[What to do]
Retype exactly and only the lines from the one that contains "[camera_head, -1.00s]" through the final line of the data; pictures are left out.
# start of Given information
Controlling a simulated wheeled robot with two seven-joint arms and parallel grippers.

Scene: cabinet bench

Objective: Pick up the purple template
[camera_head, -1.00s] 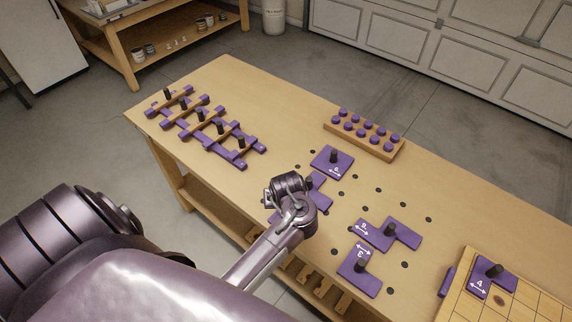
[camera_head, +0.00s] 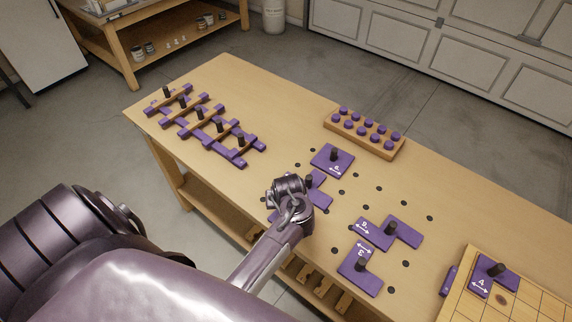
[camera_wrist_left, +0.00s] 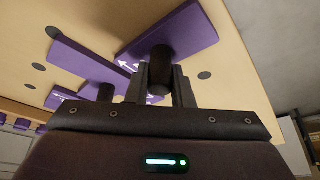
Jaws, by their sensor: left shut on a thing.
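In the left wrist view, a flat purple template (camera_wrist_left: 192,34) with a white arrow has an upright black knob (camera_wrist_left: 160,72). My left gripper (camera_wrist_left: 161,88) is shut on this knob. In the head view, my left wrist hides the fingers and part of a purple template (camera_head: 319,198) beneath it. A second purple template (camera_wrist_left: 78,58) with a black knob lies beside the held one in the wrist view. I cannot tell whether the held template is clear of the bench. My right gripper is not in view.
Other purple templates lie nearby: a square one (camera_head: 343,163), a pair (camera_head: 404,234) to the right and one (camera_head: 366,283) in front. A purple-and-wood lattice (camera_head: 210,120) is at left. A peg block (camera_head: 388,150) stands at the back. A gridded board (camera_head: 510,306) is at right.
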# end of Given information
[Exercise solution]
[camera_head, -1.00s] 
[camera_head, +0.00s] 
[camera_wrist_left, +0.00s] 
Jaws, by their sensor: left shut on a thing.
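In the left wrist view, a flat purple template (camera_wrist_left: 192,34) with a white arrow has an upright black knob (camera_wrist_left: 160,72). My left gripper (camera_wrist_left: 161,88) is shut on this knob. In the head view, my left wrist hides the fingers and part of a purple template (camera_head: 319,198) beneath it. A second purple template (camera_wrist_left: 78,58) with a black knob lies beside the held one in the wrist view. I cannot tell whether the held template is clear of the bench. My right gripper is not in view.
Other purple templates lie nearby: a square one (camera_head: 343,163), a pair (camera_head: 404,234) to the right and one (camera_head: 366,283) in front. A purple-and-wood lattice (camera_head: 210,120) is at left. A peg block (camera_head: 388,150) stands at the back. A gridded board (camera_head: 510,306) is at right.

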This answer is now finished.